This Senate Bill Would Provide Legal Help to Immigrant Minors Facing Deportation
Feb. 12, 2016
[FUSION] – The most important factor in whether a child facing deportation gets to stay or not, studies have shown, is whether they have an attorney. But many of the thousands of Central American unaccompanied minors who are awaiting deportation hearings across the country face immigration judges with no legal representation.
A bill introduced in the Senate yesterday, the Fair Day in Court for Kids Act of 2016, would aim to change that. The measure, sponsored by Senate Majority Leader Harry Reid and several other Democratic senators, would require the federal government to appoint immigration lawyers for unaccompanied minors. It would also mandate representation for other people facing deportation who have disabilities or are survivors of abuse or torture.
Children who have legal representation are five times more likely to win asylum. “Having a competent attorney can make the difference between life and death,” ACLU lawyer Joanne Lin said in a statement.
Now, lawyers are provided by a patchwork of nonprofits and pro bono organizations. In New York City, for example, the City Council provides funding to a coalition of legal groups to represent unaccompanied minors. But that funding doesn’t serve children living outside the city, like in Long Island or upstate New York. Some small pro bono projects are at work in states like Texas and California, but they’re overburdened with clients.
Overall, only about a third of children facing deportation have legal representation.
Gui Stampur, the Director of Legal Services for the Safe Passage Project, a group that represents unaccompanied minors in New York State, said about 80% of the children that his organization represents appear to qualify for immigration relief under U.S. law.
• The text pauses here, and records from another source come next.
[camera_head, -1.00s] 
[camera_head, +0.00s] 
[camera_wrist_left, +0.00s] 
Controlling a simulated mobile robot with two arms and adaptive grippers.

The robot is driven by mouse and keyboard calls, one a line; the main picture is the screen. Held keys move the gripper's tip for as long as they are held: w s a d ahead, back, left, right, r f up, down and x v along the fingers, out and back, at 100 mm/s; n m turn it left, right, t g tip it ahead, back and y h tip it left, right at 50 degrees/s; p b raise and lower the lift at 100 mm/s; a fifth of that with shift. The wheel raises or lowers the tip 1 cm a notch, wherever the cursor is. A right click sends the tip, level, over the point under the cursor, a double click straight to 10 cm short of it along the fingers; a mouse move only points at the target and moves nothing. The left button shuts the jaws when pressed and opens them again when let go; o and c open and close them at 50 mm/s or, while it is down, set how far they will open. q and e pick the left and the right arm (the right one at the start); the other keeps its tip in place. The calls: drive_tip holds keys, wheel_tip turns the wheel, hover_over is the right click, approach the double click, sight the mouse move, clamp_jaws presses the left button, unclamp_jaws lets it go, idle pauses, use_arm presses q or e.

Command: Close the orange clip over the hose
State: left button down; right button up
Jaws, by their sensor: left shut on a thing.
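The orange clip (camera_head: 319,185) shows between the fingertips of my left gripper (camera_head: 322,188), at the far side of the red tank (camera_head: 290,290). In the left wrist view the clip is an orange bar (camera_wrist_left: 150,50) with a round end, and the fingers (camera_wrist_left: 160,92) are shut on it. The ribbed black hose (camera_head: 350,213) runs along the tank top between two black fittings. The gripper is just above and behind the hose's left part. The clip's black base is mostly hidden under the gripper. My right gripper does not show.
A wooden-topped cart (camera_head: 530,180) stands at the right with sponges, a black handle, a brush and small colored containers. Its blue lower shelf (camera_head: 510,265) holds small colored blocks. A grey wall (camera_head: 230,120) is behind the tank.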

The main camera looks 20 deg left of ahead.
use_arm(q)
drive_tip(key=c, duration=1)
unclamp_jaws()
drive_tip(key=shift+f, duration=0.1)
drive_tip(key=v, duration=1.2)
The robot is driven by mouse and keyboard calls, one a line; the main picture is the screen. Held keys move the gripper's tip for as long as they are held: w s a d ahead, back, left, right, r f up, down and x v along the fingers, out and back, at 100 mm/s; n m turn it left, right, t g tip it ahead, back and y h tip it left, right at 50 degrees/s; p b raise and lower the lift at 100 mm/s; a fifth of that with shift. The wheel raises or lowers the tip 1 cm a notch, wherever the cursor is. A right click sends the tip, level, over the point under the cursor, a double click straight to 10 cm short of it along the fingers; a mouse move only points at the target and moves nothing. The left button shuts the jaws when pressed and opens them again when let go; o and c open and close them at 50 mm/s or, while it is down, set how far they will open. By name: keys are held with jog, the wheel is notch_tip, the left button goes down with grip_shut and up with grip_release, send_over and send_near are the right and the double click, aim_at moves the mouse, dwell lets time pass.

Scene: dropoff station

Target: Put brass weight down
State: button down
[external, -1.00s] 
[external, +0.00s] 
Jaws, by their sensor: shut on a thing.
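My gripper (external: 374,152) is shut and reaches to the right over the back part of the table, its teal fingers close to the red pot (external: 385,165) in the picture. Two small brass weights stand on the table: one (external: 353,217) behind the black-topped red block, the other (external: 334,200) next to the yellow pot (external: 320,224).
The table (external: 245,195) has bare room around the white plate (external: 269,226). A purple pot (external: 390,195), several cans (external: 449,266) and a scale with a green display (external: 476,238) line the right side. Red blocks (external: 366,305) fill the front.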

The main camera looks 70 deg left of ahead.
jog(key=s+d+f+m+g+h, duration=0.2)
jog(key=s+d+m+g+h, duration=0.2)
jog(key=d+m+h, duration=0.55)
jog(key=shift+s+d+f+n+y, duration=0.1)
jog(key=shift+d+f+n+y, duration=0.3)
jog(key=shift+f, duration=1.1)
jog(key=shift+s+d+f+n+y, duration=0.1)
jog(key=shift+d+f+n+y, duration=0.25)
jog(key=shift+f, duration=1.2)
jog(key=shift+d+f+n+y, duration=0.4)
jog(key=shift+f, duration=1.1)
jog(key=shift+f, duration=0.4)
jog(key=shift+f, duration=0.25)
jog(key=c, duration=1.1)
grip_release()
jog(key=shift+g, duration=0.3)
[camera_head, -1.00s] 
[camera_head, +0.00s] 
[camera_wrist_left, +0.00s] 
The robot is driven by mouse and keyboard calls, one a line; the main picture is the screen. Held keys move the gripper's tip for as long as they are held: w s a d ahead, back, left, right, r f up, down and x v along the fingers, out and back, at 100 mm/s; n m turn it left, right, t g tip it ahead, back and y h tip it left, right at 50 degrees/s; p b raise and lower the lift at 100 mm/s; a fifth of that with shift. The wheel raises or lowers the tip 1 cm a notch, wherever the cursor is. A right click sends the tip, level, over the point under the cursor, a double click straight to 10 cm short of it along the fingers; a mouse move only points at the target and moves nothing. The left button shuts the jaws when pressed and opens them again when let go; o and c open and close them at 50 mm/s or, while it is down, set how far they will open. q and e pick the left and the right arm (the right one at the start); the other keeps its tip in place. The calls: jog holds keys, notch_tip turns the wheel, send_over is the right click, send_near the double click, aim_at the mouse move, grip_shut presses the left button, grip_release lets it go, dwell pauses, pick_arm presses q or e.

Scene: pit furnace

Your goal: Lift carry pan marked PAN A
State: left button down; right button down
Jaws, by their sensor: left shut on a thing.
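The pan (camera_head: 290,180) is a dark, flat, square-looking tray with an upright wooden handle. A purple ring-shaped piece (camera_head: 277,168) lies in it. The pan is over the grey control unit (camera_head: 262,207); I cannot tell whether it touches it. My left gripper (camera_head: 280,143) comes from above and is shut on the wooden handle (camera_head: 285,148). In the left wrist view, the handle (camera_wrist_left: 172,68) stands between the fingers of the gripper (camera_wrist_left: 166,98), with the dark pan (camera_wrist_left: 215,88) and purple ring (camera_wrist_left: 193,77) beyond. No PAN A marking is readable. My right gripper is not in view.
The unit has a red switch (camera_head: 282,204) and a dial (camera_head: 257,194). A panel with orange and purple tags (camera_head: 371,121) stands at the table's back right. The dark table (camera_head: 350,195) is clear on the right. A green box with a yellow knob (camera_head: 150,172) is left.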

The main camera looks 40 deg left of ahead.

But without representation, it would be almost impossible for them to navigate the maddeningly complex immigration court system.
The majority of children throughout the U.S. do not currently have counsel,” he said. “It’s a real tragedy given the age of the kids, given the incredibly traumatized history these children go through.”
One of Stampur’s clients, he said in a phone call from the hallway outside immigration court in downtown Manhattan, was a six-year-old girl from El Salvador whose feet didn’t touch the floor as she sat before her judge. She didn’t speak a word of English and didn’t understand the complicated legal proceedings that would determine whether she would be deported or not.
“Between the trauma, the age of the children, the language barrier, and really the fear of being in court… it’s incredibly scary for them,” Stampur said. Passing the Senate bill, he said, would be a “brave step in the right direction.”
It seems unlikely that the Senate bill has a good chance of passing the Republican-controlled Congress. Sen. Bob Menendez, one of the bill’s sponsors, has suggested attaching it to “must-pass legislation,” ThinkProgress reported.